The "Spirit" mission (MER 1) successfully overcame both of these hazards, at least initially, only to be stymied by something totally unforeseen. As I write this, "Opportunity" is entering is descent phase and is slated to land on Mars in about three hours. So, by the time you read this, we'll know the fate of this spacecraft.
Given the often planet-wide dust storms that within days can shroud almost the entire surface of Mars, I asked Boykins about the potential threat posed by a Martian wind storm. Surprisingly, this is one of the lesser concerns.
It turns out that Mars' atmospheric pressure is so low -- roughly one-tenth that of earth -- that by Boykins' estimate, a 40 mph wind on Mars has the effective force of a 5 mph breeze on Earth.
[Author's note: In examining two pairs of photos from the "Spirit" PanCam, I did detect the presence of what appears to be a mote of dust on the left lens. By superimposing in Photoshop two images taken by the same lens but panned several degrees apart, I concluded that what appeared to be distance object floating above the horizon was either a speck of dust on the lens or a possible pixel failure. It wasn't -- to my disappointment -- a distant Martian UFO.]
Changing the subject for a moment and with the understanding that Boykins is an engineer, not a scientist or geologist, I asked him about the curious lopsided nature of Mars topography where the majority of what appear to be meteor impact craters are located primarily in the Southern Hemisphere.
His response was that there are about as many theories on what caused this disparity as there are scientists proposing them. All have plausible elements, but no one explanation has gained credence in the scientific community.
"In engineering there is right answers and then there's a great answer. In the scientific community there's lots of good answers and whoever you listen to, people have different opinions." He acknowledged it is obvious that the southern hemisphere got "beat up" a lot more than the northern hemisphere. "The range of reasons why vary so widely that if you talked to any expert, they'd give you three different answers. They would give you a good answer. Then they'd give you their answer, and then they would give you the answer de ju."

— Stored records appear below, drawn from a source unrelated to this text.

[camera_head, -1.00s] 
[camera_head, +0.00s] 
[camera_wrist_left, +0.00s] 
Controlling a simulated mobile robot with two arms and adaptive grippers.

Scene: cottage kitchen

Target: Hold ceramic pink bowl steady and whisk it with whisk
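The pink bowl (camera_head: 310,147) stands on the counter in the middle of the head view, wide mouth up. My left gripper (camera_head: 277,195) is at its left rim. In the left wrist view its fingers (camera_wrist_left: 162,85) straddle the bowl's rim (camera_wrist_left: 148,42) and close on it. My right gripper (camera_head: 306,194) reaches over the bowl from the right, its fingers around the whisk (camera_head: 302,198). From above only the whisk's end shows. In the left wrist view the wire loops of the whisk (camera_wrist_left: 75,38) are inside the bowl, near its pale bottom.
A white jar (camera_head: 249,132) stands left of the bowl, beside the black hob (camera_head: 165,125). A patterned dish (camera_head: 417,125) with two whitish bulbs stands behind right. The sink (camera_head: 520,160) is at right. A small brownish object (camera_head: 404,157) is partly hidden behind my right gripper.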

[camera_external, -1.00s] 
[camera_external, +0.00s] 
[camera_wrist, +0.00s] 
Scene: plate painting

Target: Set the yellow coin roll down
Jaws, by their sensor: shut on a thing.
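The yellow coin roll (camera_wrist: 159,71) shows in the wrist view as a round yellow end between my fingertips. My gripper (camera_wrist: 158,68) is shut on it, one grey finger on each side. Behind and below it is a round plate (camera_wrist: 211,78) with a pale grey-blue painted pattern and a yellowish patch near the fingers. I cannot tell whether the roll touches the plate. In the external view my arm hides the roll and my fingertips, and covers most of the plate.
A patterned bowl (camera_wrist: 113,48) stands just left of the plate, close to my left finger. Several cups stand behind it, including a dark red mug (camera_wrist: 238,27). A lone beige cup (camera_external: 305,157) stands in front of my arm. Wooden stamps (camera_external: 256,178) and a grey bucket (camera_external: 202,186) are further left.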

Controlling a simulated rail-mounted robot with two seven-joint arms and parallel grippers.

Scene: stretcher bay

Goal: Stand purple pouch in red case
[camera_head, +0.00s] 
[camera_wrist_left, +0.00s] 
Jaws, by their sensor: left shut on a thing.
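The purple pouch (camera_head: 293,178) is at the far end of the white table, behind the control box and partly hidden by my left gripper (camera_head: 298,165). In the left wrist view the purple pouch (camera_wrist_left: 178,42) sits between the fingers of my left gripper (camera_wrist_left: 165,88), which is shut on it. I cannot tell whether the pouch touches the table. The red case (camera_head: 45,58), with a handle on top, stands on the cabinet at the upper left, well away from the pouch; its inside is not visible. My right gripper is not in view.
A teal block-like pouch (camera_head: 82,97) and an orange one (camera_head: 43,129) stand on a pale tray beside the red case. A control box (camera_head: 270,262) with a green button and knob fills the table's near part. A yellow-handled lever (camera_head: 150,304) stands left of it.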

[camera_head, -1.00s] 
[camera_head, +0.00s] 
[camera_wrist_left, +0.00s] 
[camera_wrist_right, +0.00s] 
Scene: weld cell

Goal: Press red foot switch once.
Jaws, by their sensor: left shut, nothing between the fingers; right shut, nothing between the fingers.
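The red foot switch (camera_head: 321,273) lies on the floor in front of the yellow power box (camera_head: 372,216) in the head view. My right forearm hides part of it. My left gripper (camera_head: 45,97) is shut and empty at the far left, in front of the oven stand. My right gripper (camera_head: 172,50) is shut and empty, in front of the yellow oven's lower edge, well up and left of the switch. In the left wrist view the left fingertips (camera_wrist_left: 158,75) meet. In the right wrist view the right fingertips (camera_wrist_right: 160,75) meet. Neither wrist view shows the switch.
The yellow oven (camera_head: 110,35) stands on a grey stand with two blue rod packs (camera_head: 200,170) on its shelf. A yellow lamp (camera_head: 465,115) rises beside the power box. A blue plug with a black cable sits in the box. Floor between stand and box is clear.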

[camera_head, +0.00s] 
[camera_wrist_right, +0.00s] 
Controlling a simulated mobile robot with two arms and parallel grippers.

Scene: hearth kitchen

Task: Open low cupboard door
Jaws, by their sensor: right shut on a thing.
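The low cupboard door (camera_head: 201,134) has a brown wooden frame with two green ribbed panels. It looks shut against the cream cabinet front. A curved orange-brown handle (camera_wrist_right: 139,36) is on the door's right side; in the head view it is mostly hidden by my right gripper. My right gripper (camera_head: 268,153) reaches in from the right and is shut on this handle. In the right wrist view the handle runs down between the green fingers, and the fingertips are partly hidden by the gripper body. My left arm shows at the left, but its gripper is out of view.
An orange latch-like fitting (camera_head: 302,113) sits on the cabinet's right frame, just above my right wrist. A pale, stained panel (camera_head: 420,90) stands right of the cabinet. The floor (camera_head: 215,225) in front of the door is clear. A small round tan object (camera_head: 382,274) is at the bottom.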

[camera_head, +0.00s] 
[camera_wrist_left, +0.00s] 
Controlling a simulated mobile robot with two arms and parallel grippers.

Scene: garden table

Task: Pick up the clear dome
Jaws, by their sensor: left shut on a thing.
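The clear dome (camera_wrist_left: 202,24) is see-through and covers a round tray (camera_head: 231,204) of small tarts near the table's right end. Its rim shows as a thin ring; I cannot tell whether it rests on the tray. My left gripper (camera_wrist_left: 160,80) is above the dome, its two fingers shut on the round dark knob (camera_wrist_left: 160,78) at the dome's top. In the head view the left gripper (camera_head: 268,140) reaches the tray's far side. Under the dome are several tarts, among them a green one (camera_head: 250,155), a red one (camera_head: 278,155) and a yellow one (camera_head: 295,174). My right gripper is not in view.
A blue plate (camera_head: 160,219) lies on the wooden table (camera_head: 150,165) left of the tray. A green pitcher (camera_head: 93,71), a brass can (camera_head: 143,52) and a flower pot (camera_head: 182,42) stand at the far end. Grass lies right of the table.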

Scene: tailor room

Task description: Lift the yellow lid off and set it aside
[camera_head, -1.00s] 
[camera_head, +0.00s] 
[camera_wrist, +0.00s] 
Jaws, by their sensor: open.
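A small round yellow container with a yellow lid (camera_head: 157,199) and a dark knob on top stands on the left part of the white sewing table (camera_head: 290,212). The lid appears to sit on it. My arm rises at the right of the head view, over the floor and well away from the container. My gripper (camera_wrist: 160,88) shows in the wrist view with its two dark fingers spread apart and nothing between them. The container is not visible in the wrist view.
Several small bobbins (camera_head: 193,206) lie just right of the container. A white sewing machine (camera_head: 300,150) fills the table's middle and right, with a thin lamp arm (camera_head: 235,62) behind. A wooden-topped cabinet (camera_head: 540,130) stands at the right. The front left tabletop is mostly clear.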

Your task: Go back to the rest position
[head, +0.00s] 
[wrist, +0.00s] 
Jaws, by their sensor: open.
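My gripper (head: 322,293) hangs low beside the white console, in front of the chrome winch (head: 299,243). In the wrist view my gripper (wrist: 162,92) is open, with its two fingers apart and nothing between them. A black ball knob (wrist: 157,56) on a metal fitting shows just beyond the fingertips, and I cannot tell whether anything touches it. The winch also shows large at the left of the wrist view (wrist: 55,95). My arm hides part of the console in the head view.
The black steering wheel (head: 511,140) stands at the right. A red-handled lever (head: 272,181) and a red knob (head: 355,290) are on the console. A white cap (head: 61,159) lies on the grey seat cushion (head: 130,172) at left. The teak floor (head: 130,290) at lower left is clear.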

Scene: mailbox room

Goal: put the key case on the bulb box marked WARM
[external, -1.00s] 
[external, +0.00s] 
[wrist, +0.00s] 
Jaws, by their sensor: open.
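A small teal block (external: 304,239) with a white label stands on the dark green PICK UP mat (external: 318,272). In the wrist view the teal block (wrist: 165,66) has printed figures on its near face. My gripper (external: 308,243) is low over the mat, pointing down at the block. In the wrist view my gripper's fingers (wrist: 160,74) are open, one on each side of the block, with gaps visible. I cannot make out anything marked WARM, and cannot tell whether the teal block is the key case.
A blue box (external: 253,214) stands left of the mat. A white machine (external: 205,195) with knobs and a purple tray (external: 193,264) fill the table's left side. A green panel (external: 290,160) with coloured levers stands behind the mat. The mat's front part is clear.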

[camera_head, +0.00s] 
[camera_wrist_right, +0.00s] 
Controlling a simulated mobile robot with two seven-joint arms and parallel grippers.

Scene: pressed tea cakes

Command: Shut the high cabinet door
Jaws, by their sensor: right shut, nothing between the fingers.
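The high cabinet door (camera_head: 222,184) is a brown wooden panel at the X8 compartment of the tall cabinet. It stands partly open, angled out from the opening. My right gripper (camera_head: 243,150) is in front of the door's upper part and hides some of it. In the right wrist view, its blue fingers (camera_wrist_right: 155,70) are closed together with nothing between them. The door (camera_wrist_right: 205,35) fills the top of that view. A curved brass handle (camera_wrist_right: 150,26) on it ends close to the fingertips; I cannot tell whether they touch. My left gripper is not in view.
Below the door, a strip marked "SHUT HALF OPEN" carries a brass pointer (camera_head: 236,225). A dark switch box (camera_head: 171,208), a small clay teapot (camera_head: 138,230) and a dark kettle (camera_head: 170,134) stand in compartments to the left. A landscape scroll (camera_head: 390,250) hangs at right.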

Will the Next Rover Be a Nuclear Volkswagen Beetle?
Regardless of the outcome of the current Mar's missions, NASA and JPL have already begun a pre-engineering study of what the successor(s) to "Spirit" and "Opportunity" are going to be. Boykins told EV World that the first conclusion that's been reached is that succeeding rovers need to be larger, about the size of a VW Beetle, so they can cover more terrain, operate longer and perform more experiments.
The current MER's were limited in size because they had to fit in landers that used air bags to safely get the craft down on Mars. These vehicles now have pretty well reached the limits imposed by air bag landing systems. Succeeding missions will have to come up with new strategies, probably some form of smart landing system that replies on rocket breaking and guidance. The challenge here, however, is designing an extremely fast and smart collision avoidance system because Earth-based ground controllers won't be able to make last minute landing decisions and corrections. The lander will have do that all by itself.
Once safely on the ground, a larger vehicle could easily clear most one meter-sized obstacles are appear typical of the terrain found at most of the sites on which previous missions has successfully landed. Boykins sees the real engineering challenge as getting the ratio of the pure structure vs the amount of instrumentation carried into a more equitable balance. Right now that ratio is about 70/30: seventy percent of the rover's mass is supporting structure and mechanics, while thirty percent of the mass is dedicated to the scientific payload. He said NASA would like to see that ratio move closer to fifty-fifty.
Another important reason for moving beyond the air bag bounce-down landing is that it limits exploration to a 30 degree swath of lowland sites around the planet's equator. Eventually, we'll want to explore the more remote and rugged parts of the planet, which is impossible using current technology.
As NASA investigates sending larger robotic missions to the surface of Mars, how to power them also becomes an issue. Boykins said there are an number of possible systems beyond solar electric power. One that is being consider -- and is certain to generate a lot of controversy -- is powering the vehicle with some type of small nuclear power plant that can generate heat to keep the vehicle powered up through the cold Martian nights. NASA has powered spacecraft before with nuclear fuels, but sending such a vehicle down onto a distance planet poses both environmental and political risks, especially given the long string of Mars mission failures.
Sending Man to the Mission-Killer Planet
The Bush Administration has proposed reorganizing NASA to focus its efforts on two missions: establishing a base on the Moon and eventually sending a manned mission to Mars, perhaps before 2030.
Given the continuing rapid improvement in robotics technology, I asked Boykins at what point does it make sense to send a manned mission to Mars given the attendant risks?
For him, the first reason to establish such a lofty -- not to mention expensive -- goal is to inspire the current generation of young people, elementary-aged children, among whom may be some of the first humans to stand on that distant world. The motivational benefits of that goal are important, in and of themselves.
Beyond that, there are things humans can do that robots will probably never be able to do, at least in the foreseeable future. For Boykins, a human mission would represent a quantum leap in science, not only in what can be learned once the mission is there but also in terms of the technology necessary to get mankind there and back safely.
"It's an evolutionary step in the study of Mars," he concluded. "It will happen, it's just when will it happen?"
One final note: one of the rocks photographed by "Spirit" intrigued me. It appears to be about the size of a human fist and has a very curious, squarish hole "cut" into an unusually straight surface. In a subsequent email, I asked Kobie if the geology team could take a closer look at it. He graciously wrote that he would pass on my request to them. Unfortunately, 'Spirit" ceased working properly a short time later, so it may be a very long time before we find out what made that strange hole.